*Supplied material*
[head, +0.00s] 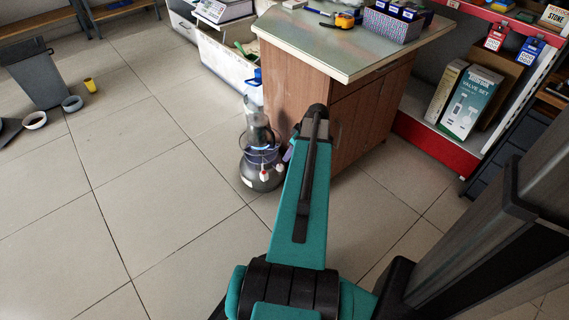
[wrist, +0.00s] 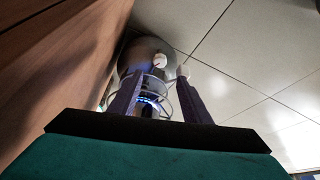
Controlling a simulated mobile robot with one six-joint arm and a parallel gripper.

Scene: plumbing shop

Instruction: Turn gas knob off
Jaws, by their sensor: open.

*Do this*
Repeat the listing above exactly, with no pictures.

*The reply*
[head, +0.00s] 
[wrist, +0.00s] 
Controlling a simulated mobile robot with one six-joint arm and a parallel gripper.

Scene: plumbing shop

Instruction: Turn gas knob off
Jaws, by their sensor: open.

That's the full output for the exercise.